Practical Malware Analysis
Lab 5 — IDA Pro
Solutions for Lab 5 within Practical Malware Analysis.
IDA Pro
IDA Pro, an Interactive Disassembler, is a disassembler for computer programs that generates assembly language source code from an executable or a program. IDA Pro enables the disassembly of an entire program and performs tasks such as function discovery, stack analysis, local variable identification, in order to understand (or change) its functionality.
This lab utilises IDA to explore a malicious .dll and demonstrates various techniques for navigation and analysis. Any useful shortcuts will be identified.

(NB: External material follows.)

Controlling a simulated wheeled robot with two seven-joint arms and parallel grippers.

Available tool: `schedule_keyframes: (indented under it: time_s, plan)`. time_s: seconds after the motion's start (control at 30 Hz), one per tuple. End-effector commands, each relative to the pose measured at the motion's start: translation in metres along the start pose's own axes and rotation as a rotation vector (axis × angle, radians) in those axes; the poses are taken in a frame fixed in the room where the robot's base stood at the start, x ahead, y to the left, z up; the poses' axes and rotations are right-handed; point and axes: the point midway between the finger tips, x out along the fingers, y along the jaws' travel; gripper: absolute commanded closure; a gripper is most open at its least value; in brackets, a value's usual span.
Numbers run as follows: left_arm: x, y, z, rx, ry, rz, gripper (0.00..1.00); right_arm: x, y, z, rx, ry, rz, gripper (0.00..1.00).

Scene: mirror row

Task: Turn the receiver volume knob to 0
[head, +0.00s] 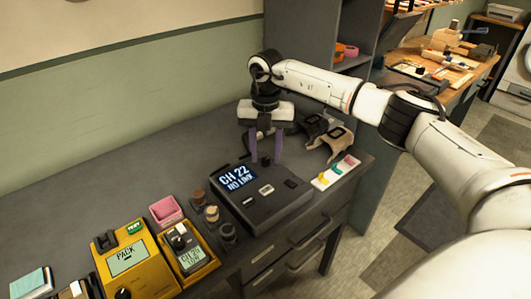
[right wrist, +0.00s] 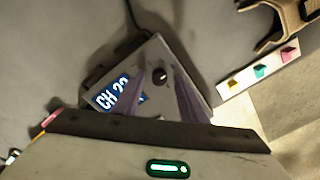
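The receiver (head: 272,207) is a dark box on the grey bench, with a lit display (head: 238,177) reading "CH 22 NO LINK". Its small black round knob (right wrist: 160,75) shows in the right wrist view between my finger tips, and in the head view it is at the back of the receiver's top. My right gripper (head: 265,156) points down over it with its purple fingers apart, one on each side of the knob. I see gaps between knob and fingers in the right wrist view (right wrist: 161,80). I cannot tell the exact height of the tips. My left gripper is not in view.
A white strip with coloured tabs (head: 336,173) lies right of the receiver. Dark and tan holders (head: 331,142) stand behind it. Several small cylinders, a pink tray (head: 166,211), a yellow tester (head: 130,262) and a handheld unit (head: 188,256) stand to the left. The bench's back left is clear.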

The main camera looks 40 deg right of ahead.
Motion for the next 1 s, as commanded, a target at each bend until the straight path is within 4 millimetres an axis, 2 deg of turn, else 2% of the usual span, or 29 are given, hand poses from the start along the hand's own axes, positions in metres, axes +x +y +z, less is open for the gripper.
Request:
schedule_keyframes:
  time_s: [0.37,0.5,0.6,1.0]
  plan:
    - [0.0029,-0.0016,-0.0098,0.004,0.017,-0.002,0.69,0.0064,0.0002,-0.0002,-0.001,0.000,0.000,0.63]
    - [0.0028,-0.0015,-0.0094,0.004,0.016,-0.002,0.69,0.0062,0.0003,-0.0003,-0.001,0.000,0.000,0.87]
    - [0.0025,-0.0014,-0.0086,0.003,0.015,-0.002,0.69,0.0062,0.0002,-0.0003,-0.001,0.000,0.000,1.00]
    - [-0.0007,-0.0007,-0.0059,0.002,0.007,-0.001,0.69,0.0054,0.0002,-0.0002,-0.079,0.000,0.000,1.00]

Practical Malware Analysis
Download Labs
Labs skip from 3 to 5, as there is no Lab 4-x in the book, this chapter covers x86 disassembly, covered here (coming soon)
________________________________________________________________
Lab 5–1
This lab analyses the malware found in the file Lab05–01.dll, and is a longer lab designed to demonstrate features of IDA Pro and give hands-on experience.
1. What is the address of DllMain?
2. Use the Imports window to browse to gethostbyname. Where is the import located?
3. How many functions call gethostbyname?
4. Focusing on the call to gethostbyname located at 0x10001757, can you figure out which DNS request will be made?
5. How many local variables has IDA Pro recognized for the subroutine at 0x10001656?
6. How many parameters has IDA Pro recognized for the subroutine at 0x10001656?
7. Use the Strings window to locate the string \cmd.exe /c in the disassembly. Where is it located?
8. What is happening in the area of code that references \cmd.exe /c?
9. In the same area, at 0x100101C8, it looks like dword_1008E5C4 is a global variable that helps decide which path to take. How does the malware set dword_1008E5C4? (Hint: Use dword_1008E5C4’s cross-references.)
10. A few hundred lines into the subroutine at 0x1000FF58, a series of comparisons use memcmp to compare strings. What happens if the string comparison to robotwork is successful (when memcmp returns 0)?
11. What does the export PSLIST do?
12. Use the graph mode to graph the cross-references from sub_10004E79. Which API functions could be called by entering this function? Based on the API functions alone, what could you rename this function?
13. How many Windows API functions does DllMain call directly? How many at a depth of 2?
14. At 0x10001358, there is a call to Sleep (an API function that takes one parameter containing the number of milliseconds to sleep). Looking backward through the code, how long will the program sleep if this code executes?
15. At 0x10001701 is a call to socket. What are the three parameters?
16. Using the MSDN page for socket and the named symbolic constants functionality in IDA Pro, can you make the parameters more meaningful? What are the parameters after you apply changes?
17. Search for usage of the in instruction (opcode 0xED). This instruction is used with a magic string VMXh to perform VMware detection. Is that in use in this malware? Using the cross-references to the function that executes the in instruction, is there further evidence of VMware detection?
18. Jump your cursor to 0x1001D988. What do you find?
19. If you have the IDA Python plug-in installed (included with the commercial version of IDA Pro), run Lab05–01.py, an IDA Pro Python script provided with the malware for this book. (Make sure the cursor is at 0x1001D988.) What happens after you run the script?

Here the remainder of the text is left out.